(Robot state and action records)
——————————

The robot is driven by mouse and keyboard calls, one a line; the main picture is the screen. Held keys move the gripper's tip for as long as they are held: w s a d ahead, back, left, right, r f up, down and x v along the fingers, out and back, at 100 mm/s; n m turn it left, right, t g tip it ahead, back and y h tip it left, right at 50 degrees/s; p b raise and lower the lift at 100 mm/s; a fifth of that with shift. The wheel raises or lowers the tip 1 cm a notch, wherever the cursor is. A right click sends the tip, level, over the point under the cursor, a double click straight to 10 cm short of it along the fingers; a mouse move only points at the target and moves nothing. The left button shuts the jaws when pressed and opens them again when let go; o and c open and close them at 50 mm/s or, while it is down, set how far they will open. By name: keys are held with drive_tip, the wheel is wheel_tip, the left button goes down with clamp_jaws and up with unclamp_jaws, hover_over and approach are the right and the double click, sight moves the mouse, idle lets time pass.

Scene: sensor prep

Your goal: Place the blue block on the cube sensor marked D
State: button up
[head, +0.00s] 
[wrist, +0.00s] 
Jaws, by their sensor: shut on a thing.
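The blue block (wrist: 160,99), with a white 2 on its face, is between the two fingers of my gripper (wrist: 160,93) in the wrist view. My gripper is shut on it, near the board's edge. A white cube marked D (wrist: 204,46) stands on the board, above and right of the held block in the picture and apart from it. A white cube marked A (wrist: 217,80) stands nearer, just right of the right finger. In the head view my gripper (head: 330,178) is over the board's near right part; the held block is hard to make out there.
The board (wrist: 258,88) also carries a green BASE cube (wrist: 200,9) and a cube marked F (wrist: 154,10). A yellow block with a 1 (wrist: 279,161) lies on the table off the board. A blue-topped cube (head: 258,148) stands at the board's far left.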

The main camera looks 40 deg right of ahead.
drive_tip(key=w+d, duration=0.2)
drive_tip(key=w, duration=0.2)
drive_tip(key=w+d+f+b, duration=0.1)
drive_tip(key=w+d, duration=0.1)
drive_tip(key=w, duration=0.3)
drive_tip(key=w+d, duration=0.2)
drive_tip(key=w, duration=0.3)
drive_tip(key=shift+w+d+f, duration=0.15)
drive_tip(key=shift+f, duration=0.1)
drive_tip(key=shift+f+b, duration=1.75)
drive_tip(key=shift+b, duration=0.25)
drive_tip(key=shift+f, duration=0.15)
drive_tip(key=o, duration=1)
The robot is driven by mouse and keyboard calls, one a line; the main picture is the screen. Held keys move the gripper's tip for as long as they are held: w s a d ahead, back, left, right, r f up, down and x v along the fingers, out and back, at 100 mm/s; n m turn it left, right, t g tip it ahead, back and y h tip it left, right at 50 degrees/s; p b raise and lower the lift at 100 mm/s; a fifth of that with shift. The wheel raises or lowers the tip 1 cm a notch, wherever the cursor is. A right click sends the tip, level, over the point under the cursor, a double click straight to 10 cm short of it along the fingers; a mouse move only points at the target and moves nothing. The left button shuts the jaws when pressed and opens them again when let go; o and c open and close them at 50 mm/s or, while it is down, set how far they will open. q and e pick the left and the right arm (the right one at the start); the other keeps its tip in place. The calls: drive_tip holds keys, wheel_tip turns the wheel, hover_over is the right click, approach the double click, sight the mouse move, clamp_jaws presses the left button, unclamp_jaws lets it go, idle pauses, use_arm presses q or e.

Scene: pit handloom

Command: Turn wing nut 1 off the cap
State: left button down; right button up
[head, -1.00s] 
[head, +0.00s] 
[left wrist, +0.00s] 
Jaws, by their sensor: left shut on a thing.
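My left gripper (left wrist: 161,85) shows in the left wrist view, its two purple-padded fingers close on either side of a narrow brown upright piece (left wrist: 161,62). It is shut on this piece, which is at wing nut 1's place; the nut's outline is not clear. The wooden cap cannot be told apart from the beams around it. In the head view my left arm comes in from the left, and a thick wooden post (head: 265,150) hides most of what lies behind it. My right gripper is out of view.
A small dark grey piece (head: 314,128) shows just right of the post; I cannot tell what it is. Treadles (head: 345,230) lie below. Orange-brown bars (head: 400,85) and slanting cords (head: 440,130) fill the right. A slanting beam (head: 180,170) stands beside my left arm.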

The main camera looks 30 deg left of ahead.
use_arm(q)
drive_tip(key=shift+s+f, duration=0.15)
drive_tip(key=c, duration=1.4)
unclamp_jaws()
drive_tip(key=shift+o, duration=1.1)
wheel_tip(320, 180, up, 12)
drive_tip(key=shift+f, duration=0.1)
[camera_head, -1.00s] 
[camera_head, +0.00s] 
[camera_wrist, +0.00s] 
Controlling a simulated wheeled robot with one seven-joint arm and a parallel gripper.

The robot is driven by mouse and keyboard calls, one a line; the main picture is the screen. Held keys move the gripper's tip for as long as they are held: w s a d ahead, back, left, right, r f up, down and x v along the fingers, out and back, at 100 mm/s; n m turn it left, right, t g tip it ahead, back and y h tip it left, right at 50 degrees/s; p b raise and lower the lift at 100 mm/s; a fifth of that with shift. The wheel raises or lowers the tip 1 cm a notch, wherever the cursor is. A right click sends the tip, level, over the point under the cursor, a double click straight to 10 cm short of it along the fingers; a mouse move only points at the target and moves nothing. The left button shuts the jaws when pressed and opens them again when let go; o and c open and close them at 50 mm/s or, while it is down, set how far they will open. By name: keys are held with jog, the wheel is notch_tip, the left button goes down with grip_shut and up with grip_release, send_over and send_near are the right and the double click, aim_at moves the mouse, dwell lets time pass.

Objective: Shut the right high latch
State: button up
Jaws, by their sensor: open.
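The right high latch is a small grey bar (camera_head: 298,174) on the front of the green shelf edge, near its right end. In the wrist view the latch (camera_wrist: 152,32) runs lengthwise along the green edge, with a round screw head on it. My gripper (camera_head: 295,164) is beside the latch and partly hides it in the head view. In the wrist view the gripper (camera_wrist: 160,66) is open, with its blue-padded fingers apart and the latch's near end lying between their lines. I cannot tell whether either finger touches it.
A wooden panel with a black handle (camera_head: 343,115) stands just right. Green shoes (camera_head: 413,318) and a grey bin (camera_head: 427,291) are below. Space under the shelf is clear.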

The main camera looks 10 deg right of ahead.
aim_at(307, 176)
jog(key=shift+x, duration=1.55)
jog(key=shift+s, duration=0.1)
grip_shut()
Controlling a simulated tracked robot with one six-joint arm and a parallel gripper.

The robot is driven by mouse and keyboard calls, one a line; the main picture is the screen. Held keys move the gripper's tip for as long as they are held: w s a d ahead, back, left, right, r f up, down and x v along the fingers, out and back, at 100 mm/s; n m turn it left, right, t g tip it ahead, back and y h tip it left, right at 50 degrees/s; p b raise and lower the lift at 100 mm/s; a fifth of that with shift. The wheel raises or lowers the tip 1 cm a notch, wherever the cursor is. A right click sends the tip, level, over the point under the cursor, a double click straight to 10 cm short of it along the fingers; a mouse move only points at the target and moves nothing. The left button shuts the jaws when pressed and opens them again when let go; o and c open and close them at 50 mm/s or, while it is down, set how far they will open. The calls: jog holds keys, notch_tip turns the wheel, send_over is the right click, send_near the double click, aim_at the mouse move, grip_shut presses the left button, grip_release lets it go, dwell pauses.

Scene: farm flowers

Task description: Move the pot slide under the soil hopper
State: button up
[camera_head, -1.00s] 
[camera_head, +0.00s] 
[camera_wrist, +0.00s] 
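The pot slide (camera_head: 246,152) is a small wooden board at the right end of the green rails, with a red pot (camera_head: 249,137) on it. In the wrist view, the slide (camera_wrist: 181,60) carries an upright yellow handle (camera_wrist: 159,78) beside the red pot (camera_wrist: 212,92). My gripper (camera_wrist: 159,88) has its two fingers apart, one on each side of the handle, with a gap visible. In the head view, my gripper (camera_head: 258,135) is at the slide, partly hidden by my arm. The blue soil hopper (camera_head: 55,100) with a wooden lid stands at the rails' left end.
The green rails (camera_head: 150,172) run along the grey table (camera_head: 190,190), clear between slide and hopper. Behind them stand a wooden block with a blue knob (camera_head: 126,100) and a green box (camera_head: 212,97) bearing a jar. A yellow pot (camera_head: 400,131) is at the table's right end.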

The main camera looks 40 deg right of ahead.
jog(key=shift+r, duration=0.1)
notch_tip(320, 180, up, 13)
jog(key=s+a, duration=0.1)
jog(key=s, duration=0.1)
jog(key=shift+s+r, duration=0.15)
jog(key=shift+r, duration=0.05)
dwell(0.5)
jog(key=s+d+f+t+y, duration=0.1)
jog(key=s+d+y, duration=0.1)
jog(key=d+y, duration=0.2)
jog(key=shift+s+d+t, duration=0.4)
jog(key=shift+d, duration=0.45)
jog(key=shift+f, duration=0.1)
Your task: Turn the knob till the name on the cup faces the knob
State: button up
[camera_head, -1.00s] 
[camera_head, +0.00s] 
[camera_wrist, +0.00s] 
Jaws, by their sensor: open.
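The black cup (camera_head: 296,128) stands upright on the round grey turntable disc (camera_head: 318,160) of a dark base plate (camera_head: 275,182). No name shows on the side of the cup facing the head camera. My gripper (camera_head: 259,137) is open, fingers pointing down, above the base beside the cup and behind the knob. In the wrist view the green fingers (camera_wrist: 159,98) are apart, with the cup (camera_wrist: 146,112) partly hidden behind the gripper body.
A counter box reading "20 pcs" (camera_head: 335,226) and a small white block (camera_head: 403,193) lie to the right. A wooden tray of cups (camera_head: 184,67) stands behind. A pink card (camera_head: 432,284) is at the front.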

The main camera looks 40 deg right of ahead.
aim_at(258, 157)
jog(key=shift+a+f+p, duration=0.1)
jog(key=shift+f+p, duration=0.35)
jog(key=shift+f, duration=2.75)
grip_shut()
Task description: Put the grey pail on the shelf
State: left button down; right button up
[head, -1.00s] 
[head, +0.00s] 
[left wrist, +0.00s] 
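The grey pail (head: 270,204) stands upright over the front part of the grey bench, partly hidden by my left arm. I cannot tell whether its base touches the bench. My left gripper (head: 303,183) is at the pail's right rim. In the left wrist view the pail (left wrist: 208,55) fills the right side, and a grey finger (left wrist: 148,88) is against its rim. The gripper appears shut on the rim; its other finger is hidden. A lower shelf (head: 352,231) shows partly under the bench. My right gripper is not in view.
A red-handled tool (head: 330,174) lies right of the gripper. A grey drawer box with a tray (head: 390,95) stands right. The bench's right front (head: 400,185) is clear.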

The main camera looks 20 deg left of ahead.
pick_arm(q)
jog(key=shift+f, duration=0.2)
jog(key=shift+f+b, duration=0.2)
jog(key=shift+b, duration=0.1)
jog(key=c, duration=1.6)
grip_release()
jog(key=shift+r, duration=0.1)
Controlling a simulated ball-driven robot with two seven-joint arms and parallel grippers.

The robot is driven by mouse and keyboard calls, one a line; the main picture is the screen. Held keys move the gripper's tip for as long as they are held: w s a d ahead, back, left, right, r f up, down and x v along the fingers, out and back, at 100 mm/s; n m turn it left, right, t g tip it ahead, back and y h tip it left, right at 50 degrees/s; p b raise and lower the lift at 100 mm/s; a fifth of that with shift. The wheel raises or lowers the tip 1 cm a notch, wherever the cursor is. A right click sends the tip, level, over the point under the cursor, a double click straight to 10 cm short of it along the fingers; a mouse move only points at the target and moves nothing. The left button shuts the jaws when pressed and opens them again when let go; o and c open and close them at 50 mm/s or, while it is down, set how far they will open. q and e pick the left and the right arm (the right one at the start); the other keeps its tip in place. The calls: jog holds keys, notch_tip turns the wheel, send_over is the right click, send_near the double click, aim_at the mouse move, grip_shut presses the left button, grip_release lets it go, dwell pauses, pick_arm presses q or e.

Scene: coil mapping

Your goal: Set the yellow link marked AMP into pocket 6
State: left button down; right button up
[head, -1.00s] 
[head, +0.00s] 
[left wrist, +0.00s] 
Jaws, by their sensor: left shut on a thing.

——————————

-- GIVEN TASK --
Reproduce every line of the listing above in which the string "Your" appears.

-- SOLVED PROBLEM --
Your goal: Place the blue block on the cube sensor marked D
Your task: Turn the knob till the name on the cup faces the knob
Your goal: Set the yellow link marked AMP into pocket 6

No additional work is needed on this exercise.